Dalam hal pelaksanaanya pemantauan dan pengawasan mutlak menjadi poin penting yang harus dilaksanakan. Namun terlepas daripada itu dalam hal lain harus ada jaminan bahwa ketersediaan anggaran mampu dipenuhi dalam deadline yang wajar dan stabil dalam masa perencanaan agar tidak menganggu pelaksanaan program secara sistemik. Persoalan umum yang dihadapai oleh seluruh SKPD adalah masalah keterlambatan pencairan anggaran APBD, sehingga sulit untuk mengaitkan antara sistem penganggaran dengan sistem pemantauan kinerja. Keterlambatan ini bisa dimulai dari keterlambatan pemerintah daerah mengajukan ke DPRD atau bisa juga keterlambatan pembahasan di DPRD. Hal ini berdampak terhadap terhadap kinerja aparatur. Pada akhir tahun anggaran sering kegiatan dipadatkan sementara di awal tahun banyak aparatur seperti tidak bekerja. Dapat dikatakan bahwa diawal tahun kinerja aparatur sering rendah tapi kinerja tersebut tiba-tiba meningkat menjelang akhir tahun anggaran.
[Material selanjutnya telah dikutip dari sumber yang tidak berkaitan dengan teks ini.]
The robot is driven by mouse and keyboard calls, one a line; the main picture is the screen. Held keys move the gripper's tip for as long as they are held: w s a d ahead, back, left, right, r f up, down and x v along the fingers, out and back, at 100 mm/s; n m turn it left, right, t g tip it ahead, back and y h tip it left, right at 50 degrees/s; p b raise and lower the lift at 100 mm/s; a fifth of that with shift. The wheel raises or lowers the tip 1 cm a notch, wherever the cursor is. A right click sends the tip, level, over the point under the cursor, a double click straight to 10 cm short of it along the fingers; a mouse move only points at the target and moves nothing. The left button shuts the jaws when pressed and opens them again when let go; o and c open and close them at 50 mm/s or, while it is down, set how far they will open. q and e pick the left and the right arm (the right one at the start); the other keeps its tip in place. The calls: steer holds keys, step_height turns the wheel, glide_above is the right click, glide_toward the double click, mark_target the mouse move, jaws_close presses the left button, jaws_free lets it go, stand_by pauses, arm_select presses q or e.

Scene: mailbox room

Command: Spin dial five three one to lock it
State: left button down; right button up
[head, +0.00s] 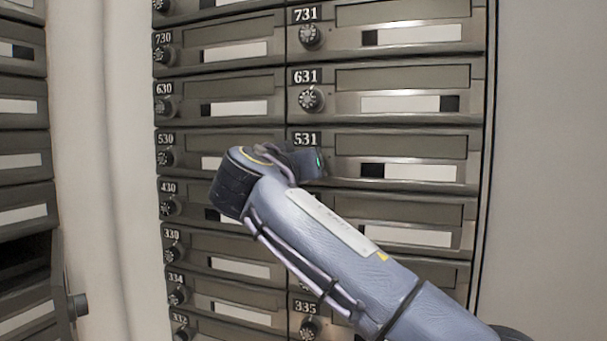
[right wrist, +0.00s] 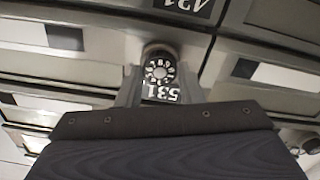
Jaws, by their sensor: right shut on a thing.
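Mailbox 531 (head: 400,147) is a grey-brown door in the right column, its number plate (head: 306,139) just above my right gripper (head: 308,162). In the head view my right gripper and wrist cover its dial. In the right wrist view, which is upside down, the round dark dial (right wrist: 160,68) with white numerals shows beside the inverted 531 plate (right wrist: 160,92). The fingers of my right gripper (right wrist: 161,77) are on both sides of the dial, shut on it. The dial's exact setting is too small to read. My left gripper is not in view.
Similar boxes with dials surround it: 631 (head: 400,78) above and 530 (head: 235,142) to the left. The box below is partly covered by my right arm. A bare wall (head: 545,150) is at right, and another bank of boxes (head: 22,160) is at far left.

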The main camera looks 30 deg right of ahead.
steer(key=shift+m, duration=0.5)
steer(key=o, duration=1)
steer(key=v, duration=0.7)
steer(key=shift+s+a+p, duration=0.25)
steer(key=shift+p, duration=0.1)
Sebenarnya dalam aturan bulan Maret semua kegiatan sudah harus dikerjakan. Tetapi dalam pelaksanaannya jangankan Maret, bulan April saja penyusunan anggaran belum selesai. Jadi, kinerja baru bisa dimonitoring tentu setelah APBD cair. Selain itu banyak kegiatan baik fisik maupun non fisik yang pelaksanaannya terganggu karena keterlambatan anggaran, menyebabkan keterlambatan administrasi sehingga berdampak terhadap pelaksanaan kegiatan. Oleh karena itu harus ada kepastian dan jaminan dengan pelaksanaan fungsi aparatur yang bekerja dalam percepatan-percepatan prosedural administrasi namun tetap dalam kerangka good governance.
2.8 Penerapan Manajemen Berbasis Kinerja dalam Pelayanan Publik
Tahap awal dari manajemen kinerja pelayanan publik adalah tahap perencanaan kinerja pelayanan. Tahap ini merupakan tahap awal dan paling kritis dari keseluruhan proses manajemen kinerja pelayanan. Pada tahap awal biasanya organisasi penyelenggara pelayanan publik harus menetapkan kriteria kinerja pelayanan, target kinerja pelayanan dan indikator kinerja pelayanan sebagai bentuk kontrak kinerja. Dalam tahap perencanaan kinerja pelayanan antara pihak pemberi pelayanan dengan pihak pengguna jasa pelayanan harus membuat kontrak kinerja pelayanan untuk menetapkan kriteria kinerja dan menilai kinerja unit penyelenggara pelayanan.
Berbagai permasalahan/hambatan yang mengakibatkan sistem penyelenggaraan pemerintahan tidak berjalan atau diperkirakan tidak akan berjalan dengan baik harus ditata ulang atau diperharui. Reformasi birokrasi dilaksanakan dalam rangka mewujudkan tata kelola pemerintahan yang baik (good governance). Dengan kata lain, reformasi birokrasi adalah langkah strategis untuk membangun aparatur negara agar lebih berdaya guna dan berhasil guna dalam mengemban tugas umum pemerintahan dan pembangunan nasional. Selain itu dengan sangat pesatnya kemajuan ilmu pengetahuan, teknologi informasi dan komunikasi serta perubahan lingkungan strategis menuntut birokrasi pemerintahan untuk direformasi dan disesuaikan dengan dinamika tuntutan masyarakat. Oleh karena itu harus segera diambil langkah-langkah yang bersifat mendasar, komprehensif, dan sistematik, sehingga tujuan dan sasaran yang telah ditetapkan dapat dicapai dengan efektif dan efisien. Reformasi di sini merupakan proses pembaharuan yang dilakukan secara bertahap dan berkelanjutan, sehingga tidak termasuk upaya dan/atau tindakan yang bersifat radikal dan revolusioner.